Par contre, à partir du moment où les spécifications sont ouvertes, ça permet à une communauté de développer, de fournir une alternative libre. Ça peut être une communauté économique, ce n’est pas le souci, et ça peut même être un logiciel propriétaire, à la limite, ce n’est pas la problématique de la DINUM. À partir du moment où l’alternative libre est possible, on peut développer un logiciel qui permet d’exploiter ce matériel, donc on accroît notablement sa durabilité parce que l’écosystème va reprendre ça et parce que c’est même rentable. Des acteurs associatifs vont peut-être le faire, mais aussi des acteurs économiques vont le récupérer, vont vendre du support, etc. Il y a plein d’exemples de cela, notamment une histoire de smartwatch connectée qui avait été rachetée par Fitbit, qui a abandonné le projet et les utilisateurs n’avaient plus d’applis.
Richard Hanna : Plus proche, Maison Connectée d’Orange qui a fermé ses portes en début d’année 2023. Heureusement, ça n’a pas trop marché, c’est pourquoi ça a fermé, il y a donc peu d’équipements dans la nature, mais on se retrouve avec des équipements qui ne sont plus mis à jour, il n’y a plus de pilotes pour faire fonctionner ces équipements de domotique, d’ampoules connectées, etc.
Pierre-Yves Gibello : Personnellement, j’ai vécu le cas avec une imprimante Canon.

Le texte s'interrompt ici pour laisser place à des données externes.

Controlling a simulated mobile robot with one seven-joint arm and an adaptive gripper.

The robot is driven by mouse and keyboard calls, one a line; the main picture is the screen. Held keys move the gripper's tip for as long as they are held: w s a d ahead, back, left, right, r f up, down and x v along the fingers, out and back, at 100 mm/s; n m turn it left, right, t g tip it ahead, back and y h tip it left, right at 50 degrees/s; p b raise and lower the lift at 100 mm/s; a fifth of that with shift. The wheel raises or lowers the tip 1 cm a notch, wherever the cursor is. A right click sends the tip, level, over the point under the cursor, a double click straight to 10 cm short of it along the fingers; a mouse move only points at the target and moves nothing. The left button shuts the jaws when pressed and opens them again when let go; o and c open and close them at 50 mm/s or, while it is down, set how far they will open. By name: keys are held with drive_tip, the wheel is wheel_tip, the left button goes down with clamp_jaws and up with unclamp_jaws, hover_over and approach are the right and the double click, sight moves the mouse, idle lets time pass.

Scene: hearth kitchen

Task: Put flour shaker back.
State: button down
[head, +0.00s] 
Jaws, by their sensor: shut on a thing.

Les drivers ont été abandonnés, les spécifications n’avaient pas été publiées, et même sous Windows elle était devenue inexploitable. C’est-à-dire que non seulement il n’y avait jamais eu de drivers Linux, mais en plus, quand ils ont arrêté la roadmap, avec la nouvelle version de Windows, les utilisateurs pouvaient jeter leur imprimante.

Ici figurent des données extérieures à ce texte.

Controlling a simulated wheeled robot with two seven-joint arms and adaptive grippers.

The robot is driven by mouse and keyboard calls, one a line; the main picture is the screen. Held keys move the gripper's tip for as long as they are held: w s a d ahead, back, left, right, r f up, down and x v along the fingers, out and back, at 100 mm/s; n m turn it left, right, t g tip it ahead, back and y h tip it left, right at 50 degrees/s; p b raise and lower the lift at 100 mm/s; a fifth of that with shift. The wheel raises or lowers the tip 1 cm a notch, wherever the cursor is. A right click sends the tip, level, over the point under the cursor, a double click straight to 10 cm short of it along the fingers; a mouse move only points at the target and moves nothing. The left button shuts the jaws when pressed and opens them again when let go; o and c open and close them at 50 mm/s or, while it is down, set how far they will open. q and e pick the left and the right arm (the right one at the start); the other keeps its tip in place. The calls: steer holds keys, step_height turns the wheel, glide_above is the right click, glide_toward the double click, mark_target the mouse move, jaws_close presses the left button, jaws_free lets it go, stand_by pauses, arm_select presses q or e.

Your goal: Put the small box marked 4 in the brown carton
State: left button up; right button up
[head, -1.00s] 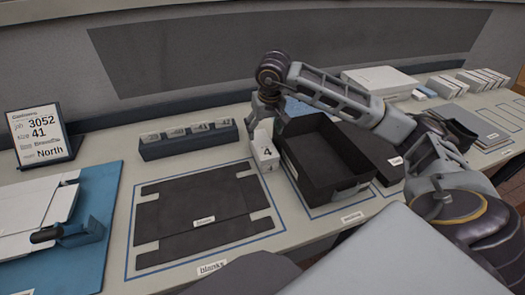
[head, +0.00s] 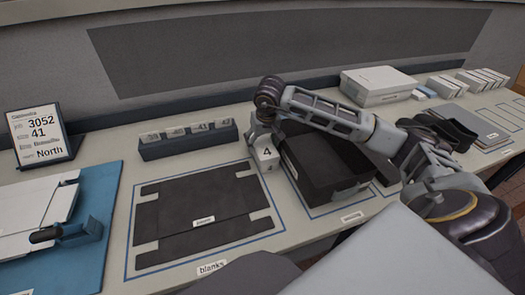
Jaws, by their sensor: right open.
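The small white box marked 4 (head: 267,158) stands upright on the table, between the flat dark blank and the carton. The carton (head: 318,180) is an open, very dark box just right of it; my right arm hides part of its inside. My right gripper (head: 263,143) points down at the top of the small box, with its fingers at the box's upper part. It is open; whether a finger touches the box I cannot tell. My left gripper is not in view.
A dark rack with several numbered cards (head: 188,144) stands behind the blank (head: 190,215). A sign (head: 42,133) and blue board (head: 95,215) are at left. White boxes (head: 378,83) stand at back right.

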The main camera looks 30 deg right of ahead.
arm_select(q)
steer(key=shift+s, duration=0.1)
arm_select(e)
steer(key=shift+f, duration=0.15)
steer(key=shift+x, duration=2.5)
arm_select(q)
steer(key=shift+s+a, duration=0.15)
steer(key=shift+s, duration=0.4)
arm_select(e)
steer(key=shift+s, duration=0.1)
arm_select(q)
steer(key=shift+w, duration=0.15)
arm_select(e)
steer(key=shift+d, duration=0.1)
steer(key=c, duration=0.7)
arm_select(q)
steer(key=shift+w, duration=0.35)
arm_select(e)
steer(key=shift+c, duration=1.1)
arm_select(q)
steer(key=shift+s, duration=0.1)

L’ouverture des spécifications permet des alternatives libres et ça accroît notablement la durabilité.
Richard Hanna : Microsoft annonçait adorer Linux dès 2001. Sachant que les entreprises et le système économique capitaliste ont largement intégré le logiciel libre à leur compte et que les logiciels libres, aujourd’hui en grande majorité, font tourner Internet finalement, l’infrastructure internet, est-ce que le combat pour le logiciel libre est toujours d’actualité ou est-ce que c’est un combat obsolète ?

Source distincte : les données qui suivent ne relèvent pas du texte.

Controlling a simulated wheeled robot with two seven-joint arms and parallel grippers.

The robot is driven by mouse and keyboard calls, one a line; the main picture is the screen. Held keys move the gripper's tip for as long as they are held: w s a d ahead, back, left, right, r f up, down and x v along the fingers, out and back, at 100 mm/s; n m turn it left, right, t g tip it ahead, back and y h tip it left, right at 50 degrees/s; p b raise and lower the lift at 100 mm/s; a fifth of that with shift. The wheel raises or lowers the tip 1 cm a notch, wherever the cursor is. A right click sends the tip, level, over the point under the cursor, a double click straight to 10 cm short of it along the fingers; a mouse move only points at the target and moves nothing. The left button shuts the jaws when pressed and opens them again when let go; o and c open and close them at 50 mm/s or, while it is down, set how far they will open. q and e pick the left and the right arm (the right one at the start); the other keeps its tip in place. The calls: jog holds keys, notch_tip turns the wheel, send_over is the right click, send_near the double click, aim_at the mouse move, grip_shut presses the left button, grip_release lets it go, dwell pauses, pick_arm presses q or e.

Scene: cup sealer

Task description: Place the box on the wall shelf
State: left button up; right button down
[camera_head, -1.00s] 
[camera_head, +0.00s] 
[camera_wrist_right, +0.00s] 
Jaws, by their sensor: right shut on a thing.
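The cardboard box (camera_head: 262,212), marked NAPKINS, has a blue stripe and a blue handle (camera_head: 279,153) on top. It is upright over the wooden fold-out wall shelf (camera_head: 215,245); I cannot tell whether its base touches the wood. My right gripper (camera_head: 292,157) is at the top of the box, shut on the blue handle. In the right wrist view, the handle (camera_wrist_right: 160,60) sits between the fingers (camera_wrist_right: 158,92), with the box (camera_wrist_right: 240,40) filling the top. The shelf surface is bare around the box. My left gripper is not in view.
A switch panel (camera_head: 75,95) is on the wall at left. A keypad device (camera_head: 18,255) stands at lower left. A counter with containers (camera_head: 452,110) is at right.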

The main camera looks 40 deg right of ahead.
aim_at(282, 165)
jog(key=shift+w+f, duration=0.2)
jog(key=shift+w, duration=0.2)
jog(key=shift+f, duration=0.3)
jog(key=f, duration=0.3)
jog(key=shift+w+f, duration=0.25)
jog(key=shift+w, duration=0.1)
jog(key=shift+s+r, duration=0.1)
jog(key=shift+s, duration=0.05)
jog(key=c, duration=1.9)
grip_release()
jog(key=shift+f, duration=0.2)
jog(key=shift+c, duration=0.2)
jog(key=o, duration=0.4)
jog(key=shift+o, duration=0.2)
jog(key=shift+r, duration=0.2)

Pierre-Yves Gibello : Il est toujours d’actualité pour la bonne raison qu’on fait face à une arrière-garde féroce qui fait du lobbying, qui nous met des bâtons dans les roues au niveau législatif, partout dans le monde. Sachant, à part ça, que c’est un combat déjà gagné. Si vous lisez le rapport de l’IFRI [Institut français des relations internationales], qui est sorti en début d’année, ce n’est pas Alice Pannier qui a sorti ce chiffre, elle l’a récupéré quelque part, mais on va dire qu’un bon 80 % du code des logiciels, tous logiciels confondus, ça inclut le propriétaire, c’est du logiciel libre aujourd’hui, c’est de l’open source. Ça veut donc dire qu’il n’y a plus que la surface qui surnage au-dessus qui est propriétaire. Si on publiait un SBOM [Software Bill Of Material, briques dont est composé un logiciel, NdT] d’un logiciel propriétaire, on s’apercevrait que la plupart des dépendances qu’il sont dedans, c’est du Libre, donc le combat est déjà gagné. Et l’infrastructure d’internet c’est beaucoup plus : pour les super calculateurs c’est 100 %, pour le cloud ça doit être 90 % ou quelque chose comme ça, donc le Libre a déjà remporté la victoire et si on ne le prend pas en compte, c’est lui qui va s’occuper de vous.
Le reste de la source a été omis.